I am bubbling over with excitement. I came across the most delightful primary source, By Motor to the Golden Gate (1916) by Emily Post who six years later would write her bestselling book on etiquette. By Motor to the Golden Gate is not just for fans of turn of the century American history. It will appeal to anyone who enjoys observations by those with a keen eye, quick wit and generous spirit. The prose are surprisingly modern and her outlook surprisingly down-to-earth.
This passage will give you a taste of why I admire Post and her outlook on motoring and life in general:
In fact, after years of touring, I have in a vague, ragged sort of way tried to hold to what might be called a motor philosophy. Anyway, I have found it a splendid idea when things go very uncomfortably to remember – if I can – what a very charming diplomat, who was also a great traveler, once told me: that in motoring, as in life, since trouble gives character, obstacles and misadventures are really necessary to give the trip character! The peaceful motorist who has no motor trouble or weather or road trouble has a pleasant enough time, but after all he gets the least out of it in the way of recollections. Not that our one disappointment about our chicken dinner is meant to serve as a backbone of character for this trip, neither do I hope we shall run into any serious misadventure, but I really quite honestly hope that everything will not be so easy as to be entirely colorless. (pp.44-45)
On a lark, Post, her son and a female friend decided to drive from New York to California via the Lincoln Highway, one of the earliest cross-country routes available to motorists. The success of the venture was hardly secure. Unlike today, automobiling at that time was an adventure sport especially when traveling long distances. The state of the roads was highly variably and in many cases “dreadful”, cars were a new invention and broke down often, and the quantity and quality of hotels along routes was unknown to the average traveller. Many advised the touring party to stay on the East Coast or at most turn back at the Mississippi River. Post’s editor stated, “After all, your object is merely to find out how far you can go pleasurably! When you find it too uncomfortable, come home!”(p.8)

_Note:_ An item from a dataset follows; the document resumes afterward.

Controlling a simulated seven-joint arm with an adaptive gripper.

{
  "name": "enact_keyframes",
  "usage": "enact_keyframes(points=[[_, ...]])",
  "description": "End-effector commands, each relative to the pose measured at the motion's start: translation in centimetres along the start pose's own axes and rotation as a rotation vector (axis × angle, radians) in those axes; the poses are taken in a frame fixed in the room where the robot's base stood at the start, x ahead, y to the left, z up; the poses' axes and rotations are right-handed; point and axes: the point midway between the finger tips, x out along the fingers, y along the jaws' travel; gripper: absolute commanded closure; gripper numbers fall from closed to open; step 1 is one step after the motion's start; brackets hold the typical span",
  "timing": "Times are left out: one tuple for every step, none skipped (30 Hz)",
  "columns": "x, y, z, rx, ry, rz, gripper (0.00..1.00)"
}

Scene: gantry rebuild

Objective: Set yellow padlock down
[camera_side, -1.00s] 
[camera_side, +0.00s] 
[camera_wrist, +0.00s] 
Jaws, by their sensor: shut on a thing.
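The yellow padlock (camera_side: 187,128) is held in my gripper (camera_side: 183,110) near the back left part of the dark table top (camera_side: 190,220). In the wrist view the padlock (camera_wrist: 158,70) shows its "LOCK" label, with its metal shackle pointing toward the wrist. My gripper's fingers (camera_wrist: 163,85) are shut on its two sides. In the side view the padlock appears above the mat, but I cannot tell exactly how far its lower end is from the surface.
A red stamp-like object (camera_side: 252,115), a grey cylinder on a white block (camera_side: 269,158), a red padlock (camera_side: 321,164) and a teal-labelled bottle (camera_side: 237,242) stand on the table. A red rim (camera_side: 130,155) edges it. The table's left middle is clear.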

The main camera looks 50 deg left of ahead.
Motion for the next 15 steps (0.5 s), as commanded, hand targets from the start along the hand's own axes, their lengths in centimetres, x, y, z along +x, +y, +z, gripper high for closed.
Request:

While the Lincoln Highway did not pass through Tennessee, it is nevertheless a valuable source. Her first-hand account brings to life many of the aspects of hotel life that I have been researching. In Omaha she was peeved that she and her female companion were not allowed to partake in the “special and delicious-sounding luncheon at only sixty cents!”because it is just for “traveling men” in the cafe. (p. 99) This speaks to gendered spaces within hotels as well as how many establishments courted salesmen (also known as “drummers”) with special services. Furthermore, prior to Prohibition when hotels financial success was heavily tied to alcohol receipts, the food at hotels was geared towards men – heavy meat laden fare with rich sauces. Post stated that on the “traveling diet” “everything you eat is made of flour, flour, and again flour.” (p.100) The heavy fare and need to “dress for dinner” were two of the reasons why many travelers chose to camp along the roadside rather than stay at hotels according to Warren James Belasco in Americans on the Road: From Autocamp to Motel 1910-1945 (1979). While Post and her party camped on a very limited basis – one time I believe – the description of their stay in the Painted Desert is memorable. She wrote, “My former fears of prowling Indians, strange animals, spooks, spirits – or perhaps just vast empty blackness – had vanished and instead there was merely the consciousness of an experience too beautiful to waste a moment of. I could not bear to go to sleep. The very air was too delicious in its sparkling purity to want to stop consciously breathing it.” (pp.181-182). I believe By Motor to the Golden Gate would have resonated with city dwellers of her day whose imaginations had been stoked by the “See America First” campaign launched by the railroads and National Park Service in 1915 but who desired the freedom to explore the country on their own terms. By making the trip, Post and her party made the idea of cross-country travel by auto feasible and fun despite the hardships.
Please raise a glass with me in Post’s honor. She was one cool lady. I, for one, would have loved to have had her as a friend and traveling companion. The book also makes me yearn for an adventure that is anything but “colorless”. Route 66 in particular with its distinct roadside architecture is calling to me. Road trip anyone?